Features - Year in Review

DECEMBER 12, 2001

Ferrari

Michael Schumacher, Canadian GP 2001
© The Cahier Archive

Michael Schumacher recently affirmed his belief that F1 is in the middle of a Ferrari era, an era which the team has dreamed of creating for a long time. He added that this process started a long time ago and it is his hope that it can be sustained for a good while yet.


Michael Schumacher recently affirmed his belief that F1 is in the middle of a Ferrari era, an era which the team has dreamed of creating for a long time. He added that this process started a long time ago and it is his hope that it can be sustained for a good while yet.

Such sentiments will be greeted with a profound shudder by Ferrari's front line rivals; Schumacher has won nine races in each of the 17 race 2000/2001 seasons and is clearly out for more before Maranello comes to the end of the most successful cycle in its entire Grand Prix history.
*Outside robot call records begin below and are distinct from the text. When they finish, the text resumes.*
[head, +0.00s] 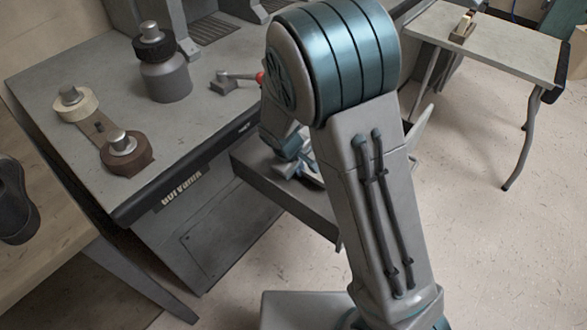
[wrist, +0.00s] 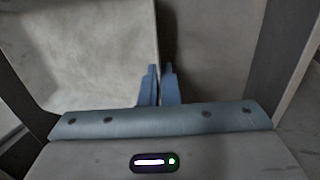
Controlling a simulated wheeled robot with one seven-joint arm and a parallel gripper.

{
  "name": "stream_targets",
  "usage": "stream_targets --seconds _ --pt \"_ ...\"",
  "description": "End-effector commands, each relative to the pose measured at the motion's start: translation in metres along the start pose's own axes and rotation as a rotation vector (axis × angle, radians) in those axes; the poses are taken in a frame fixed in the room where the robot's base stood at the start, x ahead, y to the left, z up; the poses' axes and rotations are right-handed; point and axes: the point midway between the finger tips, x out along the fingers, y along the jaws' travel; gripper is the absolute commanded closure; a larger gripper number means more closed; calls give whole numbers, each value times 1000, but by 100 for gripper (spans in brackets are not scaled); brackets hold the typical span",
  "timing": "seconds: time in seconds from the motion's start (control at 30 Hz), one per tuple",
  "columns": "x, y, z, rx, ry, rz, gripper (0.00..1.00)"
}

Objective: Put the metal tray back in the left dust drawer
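The open drawer (head: 285,205) sticks out from the front of the grey machine in the head view, partly behind my arm. A pale grey metal edge, seemingly the metal tray (head: 421,125), shows just right of my arm; the rest is hidden. In the wrist view a pale grey panel with a rounded corner, which looks like the tray (wrist: 95,50), fills the left. My gripper (wrist: 160,72) has its blue fingers close together, one on each side of the panel's thin right edge, and seems shut on it. In the head view my gripper (head: 305,168) is mostly hidden.
A side table (head: 500,45) stands at the upper right. A dark shoe (head: 14,200) is at the left. The right floor is clear.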

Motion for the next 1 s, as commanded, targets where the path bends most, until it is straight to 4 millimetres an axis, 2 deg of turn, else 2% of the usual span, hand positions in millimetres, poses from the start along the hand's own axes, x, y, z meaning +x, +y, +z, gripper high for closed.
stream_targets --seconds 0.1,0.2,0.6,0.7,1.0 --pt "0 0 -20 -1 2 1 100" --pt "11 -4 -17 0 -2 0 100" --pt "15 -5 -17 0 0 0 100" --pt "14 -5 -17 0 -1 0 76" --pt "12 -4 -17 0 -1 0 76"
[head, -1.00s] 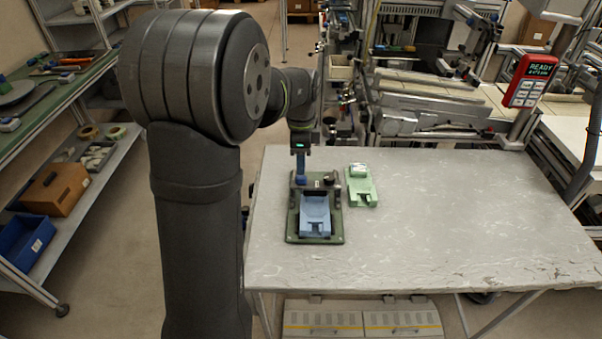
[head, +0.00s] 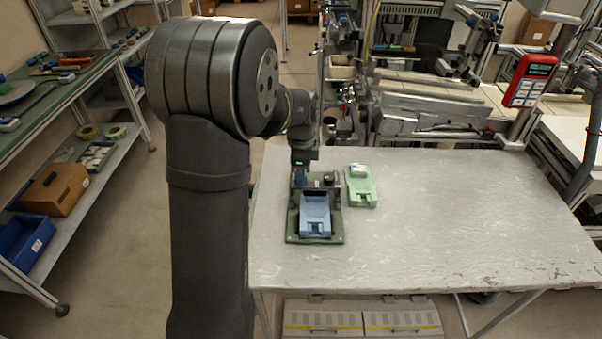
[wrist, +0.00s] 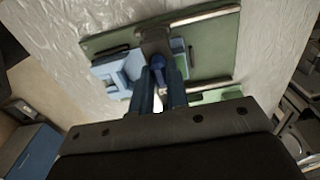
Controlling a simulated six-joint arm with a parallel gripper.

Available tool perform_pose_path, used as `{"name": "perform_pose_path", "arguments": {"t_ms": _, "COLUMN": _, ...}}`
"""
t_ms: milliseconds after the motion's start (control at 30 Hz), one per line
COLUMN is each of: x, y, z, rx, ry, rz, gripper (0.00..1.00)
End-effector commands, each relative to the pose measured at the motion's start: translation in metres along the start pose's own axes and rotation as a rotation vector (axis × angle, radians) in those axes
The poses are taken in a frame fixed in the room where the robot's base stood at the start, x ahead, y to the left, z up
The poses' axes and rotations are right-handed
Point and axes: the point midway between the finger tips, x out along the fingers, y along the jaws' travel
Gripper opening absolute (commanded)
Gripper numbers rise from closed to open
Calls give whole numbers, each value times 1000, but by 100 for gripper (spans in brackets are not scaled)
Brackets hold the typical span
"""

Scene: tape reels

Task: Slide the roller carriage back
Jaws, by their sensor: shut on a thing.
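A green base plate (head: 338,238) lies near the left side of the table, with a blue tray-like holder (head: 315,205) on its front part. The dark roller carriage (head: 321,187) spans the plate just behind the blue holder. My gripper (head: 300,180) is low over the plate's rear left, at the carriage. In the wrist view, my gripper's blue fingers (wrist: 166,72) close at the dark grey carriage part (wrist: 155,42), between the blue holder (wrist: 118,70) and the plate's rail. The exact contact is partly hidden by the fingers.
A pale green holder (head: 361,188) with a small light block on it lies right of the plate. The table (head: 450,220) is clear to the right and front. A red handheld panel (head: 530,80) stands at the back right. Machinery fills the background.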

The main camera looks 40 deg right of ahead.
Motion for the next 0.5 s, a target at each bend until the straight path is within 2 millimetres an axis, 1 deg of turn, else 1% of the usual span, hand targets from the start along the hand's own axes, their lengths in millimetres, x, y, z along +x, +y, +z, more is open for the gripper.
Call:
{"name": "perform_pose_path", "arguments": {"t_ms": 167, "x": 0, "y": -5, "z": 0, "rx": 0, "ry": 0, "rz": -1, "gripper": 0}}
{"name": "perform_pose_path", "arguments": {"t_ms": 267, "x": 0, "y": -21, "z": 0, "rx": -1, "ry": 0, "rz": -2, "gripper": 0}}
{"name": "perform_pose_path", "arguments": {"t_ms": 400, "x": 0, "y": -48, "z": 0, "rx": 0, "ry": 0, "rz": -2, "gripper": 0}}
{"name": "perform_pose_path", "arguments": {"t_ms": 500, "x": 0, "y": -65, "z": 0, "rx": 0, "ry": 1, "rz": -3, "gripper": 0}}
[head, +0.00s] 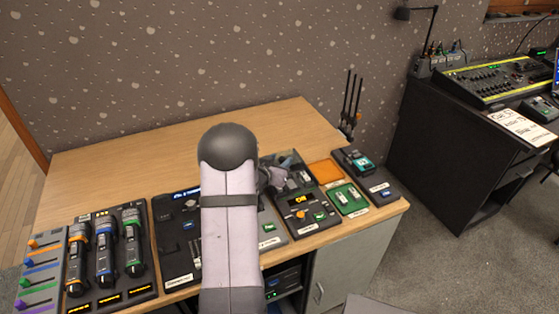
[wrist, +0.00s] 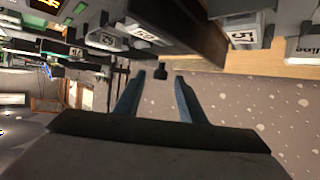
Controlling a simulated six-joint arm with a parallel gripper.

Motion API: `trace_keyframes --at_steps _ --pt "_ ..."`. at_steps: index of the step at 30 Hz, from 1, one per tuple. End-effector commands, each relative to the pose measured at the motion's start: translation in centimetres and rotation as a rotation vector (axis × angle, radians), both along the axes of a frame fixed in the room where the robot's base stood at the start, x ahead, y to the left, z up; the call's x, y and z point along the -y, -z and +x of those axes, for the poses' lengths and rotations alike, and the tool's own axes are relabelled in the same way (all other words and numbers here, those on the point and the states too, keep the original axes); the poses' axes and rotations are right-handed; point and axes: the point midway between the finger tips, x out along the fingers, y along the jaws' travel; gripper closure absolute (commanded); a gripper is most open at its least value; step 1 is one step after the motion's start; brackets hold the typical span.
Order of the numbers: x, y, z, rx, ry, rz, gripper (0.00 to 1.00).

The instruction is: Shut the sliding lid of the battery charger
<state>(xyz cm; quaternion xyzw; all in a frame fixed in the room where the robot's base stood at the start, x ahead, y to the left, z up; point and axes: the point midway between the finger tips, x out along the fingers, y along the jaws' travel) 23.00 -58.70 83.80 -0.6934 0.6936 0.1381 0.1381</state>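My gripper (head: 270,180) is in the head view at the right part of the desk, low over a dark unit, partly behind my own arm. This unit, apparently the battery charger (head: 300,212), has an orange-lit display and a dark, see-through-looking panel at its back, perhaps the sliding lid (head: 284,159). How far the lid is open cannot be told. In the wrist view my gripper (wrist: 160,76) has its two blue fingers apart. A small dark piece (wrist: 160,73) shows between the fingertips; whether it is near or far is unclear. Numbered blocks (wrist: 143,34) show at the top.
Torches in a rack (head: 105,255) and a fader panel (head: 40,280) stand left on the wooden desk (head: 120,165). A green tray (head: 347,198) and a dark unit (head: 368,175) lie right of the charger. Antennas (head: 350,105) rise behind. The desk's back left is clear.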

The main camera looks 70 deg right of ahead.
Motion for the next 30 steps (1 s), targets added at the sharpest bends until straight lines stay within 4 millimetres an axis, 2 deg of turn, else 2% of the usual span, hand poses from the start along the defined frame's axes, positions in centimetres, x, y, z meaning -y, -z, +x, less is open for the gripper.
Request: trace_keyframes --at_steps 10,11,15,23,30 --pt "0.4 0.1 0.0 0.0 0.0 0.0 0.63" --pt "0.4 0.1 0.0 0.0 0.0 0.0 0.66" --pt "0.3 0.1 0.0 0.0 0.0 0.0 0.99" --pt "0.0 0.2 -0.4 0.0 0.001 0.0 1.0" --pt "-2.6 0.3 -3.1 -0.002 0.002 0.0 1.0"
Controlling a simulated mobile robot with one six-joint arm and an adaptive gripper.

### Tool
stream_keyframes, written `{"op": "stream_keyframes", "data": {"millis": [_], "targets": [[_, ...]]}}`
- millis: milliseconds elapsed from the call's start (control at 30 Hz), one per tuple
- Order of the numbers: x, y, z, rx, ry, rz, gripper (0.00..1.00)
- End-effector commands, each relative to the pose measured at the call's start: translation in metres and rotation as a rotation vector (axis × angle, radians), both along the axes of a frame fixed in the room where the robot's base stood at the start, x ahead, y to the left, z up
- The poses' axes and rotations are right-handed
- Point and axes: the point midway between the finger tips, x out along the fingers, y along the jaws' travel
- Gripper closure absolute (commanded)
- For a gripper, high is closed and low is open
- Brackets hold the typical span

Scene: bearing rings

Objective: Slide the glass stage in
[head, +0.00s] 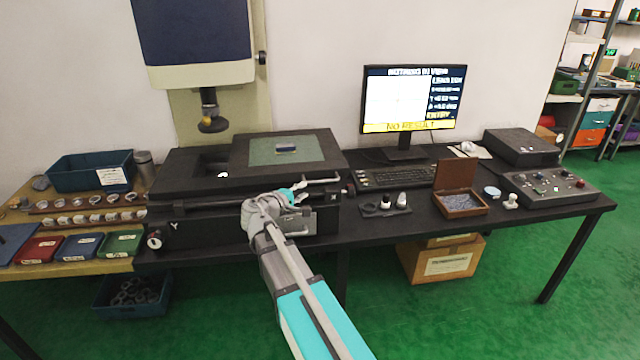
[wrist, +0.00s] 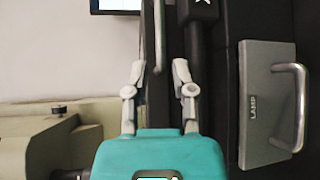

This year Schumacher became the first Ferrari driver since Alberto Ascari in 1953 to successfully defend and retain his World Championship crown. Paired for the second year with Brazil's Rubens Barrichello, Michael benefited from the mechanically almost bullet-proof Ferrari F2001, an aerodynamically further refined version of last year's car, powered by type 050, 90-degree V10 developing reputed 820bhp. The team's early season promise buttressed by announcement that Philip Morris would be extending its Marlboro title sponsorship of the team until 2006, after which tobacco advertising will be banned in F1.

Ferrari had a brilliant year technically, with only a handful of mechanical failures on their aerodynamically excellent F2001s. A fuel pump failure sidelined Schumacher at Hockenheim while Barrichello suffered a rare, and very spectacular, piston failure at Indianapolis which caused the engine to seize with just a lap and a half to run.

Yet by far the most bizarre malfunction came at Imola during the San Marino GP where sky-high brake temperatures caused a wheelrim on Schumacher's car to overheat almost to the point of meltdown. When Michael lightly clipped a curb, the overstressed rim broke and he limped into retirement. This wasn't helped by the fact that his car-to-pit telemetry went off the air for the first dozen-or-so laps and by the time it started working again the situation was beyond being saved by Michael simply backing off and hoping things would cool down!

Ferrari's early season success, notably in Australia and Malaysia, prompted cynics to suggest they had an illegal traction control system and their advantage would evaporate once those systems became admissible once again from the Spanish GP onwards. In fact, Ferrari's "wheelspin avoidance" systems in the first four races were not only legal, but they certainly gave them no additional advantage. When full closed-loop systems were readmitted from Barcelona onwards there was no change in the status-quo.

"The pressure of building a new car when you are still developing the existing car, like McLaren and probably Williams, right through to the last race of the current year is quite demanding," said Ross Brawn.

"The F2001 is I believe the best car we've produced since I've been at Maranello, along with an effort which went right to the end of the previous season. We have great stability with the likes of Rory Byrne, Aldo Costa and Giorgio Ascanelli, Paolo Martinelli, all of them have been there for five years or more. And I think the fact that we have all agreed to stay for several more years have helped the situation."

The F2001 was regarded as "a good evolution" from what went before, facing the challenge of lifting the front wing and imposing a size constraint on the rear wing. That said, by the middle of 2001 the team was back to the sort of downforce levels it had achieved the previous year.